暗淡了刀光劍影,遠去了鼓角爭鳴,眼前飛揚著一個個鮮活的面容。
湮沒了荒城古道,荒蕪了烽火邊城,歲月啊,
你帶不走那一串串熟悉的姓名。
興亡誰人定,盛衰豈無憑,一夜風云散哪,變幻了時空
…………
毛阿敏的《三國演義》片尾曲蒼涼而纏綿,讓人產生無盡的懷古幽思。1800多年過去了,時空不斷變換,但官渡仍是個讓人難以忘懷的地方。
“本初(袁紹的字)屈指定中華,官渡相持勒虎牙。若使許攸才用足,山河爭得屬曹家。”這首唐詩充滿了無限感慨之情,為袁紹不懂用人之道的慘敗深感惋惜。但“盛衰豈無憑”?大戰之前,荀的“四勝論”和郭嘉的“十勝論”都料定曹操必勝,堅定了曹操抗擊袁紹的信心。戰爭的進程盡管曲折起伏,變幻莫測,但最終“勝負也有憑”。
有人說“是非成敗轉頭空”,但“是非成敗”卻總是讓人無法忘懷,因為往事可供借鑒,昔人的智慧值得珍惜。曾經的刀光劍影,曾經的鼓角爭鳴,賦予了官渡古戰場獨特的色彩和韻味。古往今來,無數的人在空曠的古戰場遺址沉吟留戀,萌生滄桑之感,抒發思古幽情。因此,這片土地有了不同尋常的價值。
如今這個時代,沒有戰爭,沒有動亂,沒有饑餓,只是還不富足,大家的精力和智慧用在掙錢上。10多年前,就有人開動腦筋,想把人們對古戰場緬懷和追思的情緒,變成實實在在的鈔票。當時的投資有2000多萬元,對一個縣的地方財政來說,堪稱一場新的“官渡之戰”。遺憾的是,在這片古人播撒智慧的土地上,決策者并沒有找到靈感和方向。這場新的“官渡之戰”以慘敗告終。

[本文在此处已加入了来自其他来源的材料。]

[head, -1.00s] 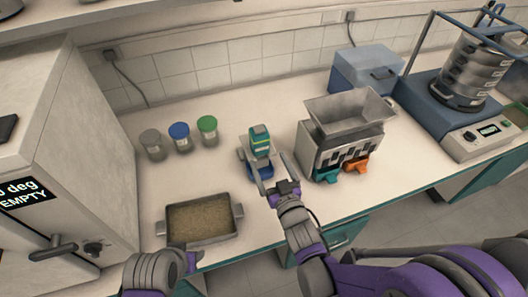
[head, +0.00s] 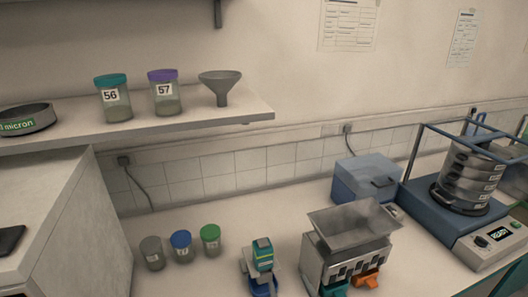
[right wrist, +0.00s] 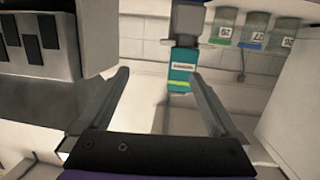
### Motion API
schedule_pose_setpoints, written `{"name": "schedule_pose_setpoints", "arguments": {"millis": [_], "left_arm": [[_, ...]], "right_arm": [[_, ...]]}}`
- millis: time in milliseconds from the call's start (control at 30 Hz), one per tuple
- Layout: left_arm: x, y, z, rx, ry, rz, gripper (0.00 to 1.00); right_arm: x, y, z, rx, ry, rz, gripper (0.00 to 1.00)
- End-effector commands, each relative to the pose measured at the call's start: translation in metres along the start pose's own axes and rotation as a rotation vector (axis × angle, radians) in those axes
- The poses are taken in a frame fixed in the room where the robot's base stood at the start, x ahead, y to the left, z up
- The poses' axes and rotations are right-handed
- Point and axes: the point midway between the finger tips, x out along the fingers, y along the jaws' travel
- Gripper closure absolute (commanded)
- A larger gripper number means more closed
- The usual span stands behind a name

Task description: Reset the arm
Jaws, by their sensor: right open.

但人們的“官渡情結”并沒有就此終結。前幾年,原陽縣大賓鄉馬頭村的幾位農民,從村外挖出兩塊明清的石碑,根據碑文,馬頭村就是古官渡。在人們的印象中,官渡在中牟縣東北,這兩塊石碑的發現,引發了一場不小的風波,伴隨著幾位農民投資掙錢的熱情,另一種“官渡之戰”再度上演。
原陽石碑引發“官渡爭議”
2004年冬,在新鄉火車北站打工的艾庭峰偶遇一熟人,閑聊的時候,那位在旅游部門工作的熟人對他說:“你們村有啥遺跡沒?或者有啥古廟、古碑也行,可以開發了搞旅游。”對村里的老古董,時年45歲的艾庭峰并不了解,但對那人的話卻當了真。他很快回到家鄉——原陽縣大賓鄉馬頭村,向村里上歲數的人詢問,有老人告訴他,村里過去有個古廟,叫做五佛寺,寺里有很多石碑,現在都埋在土里。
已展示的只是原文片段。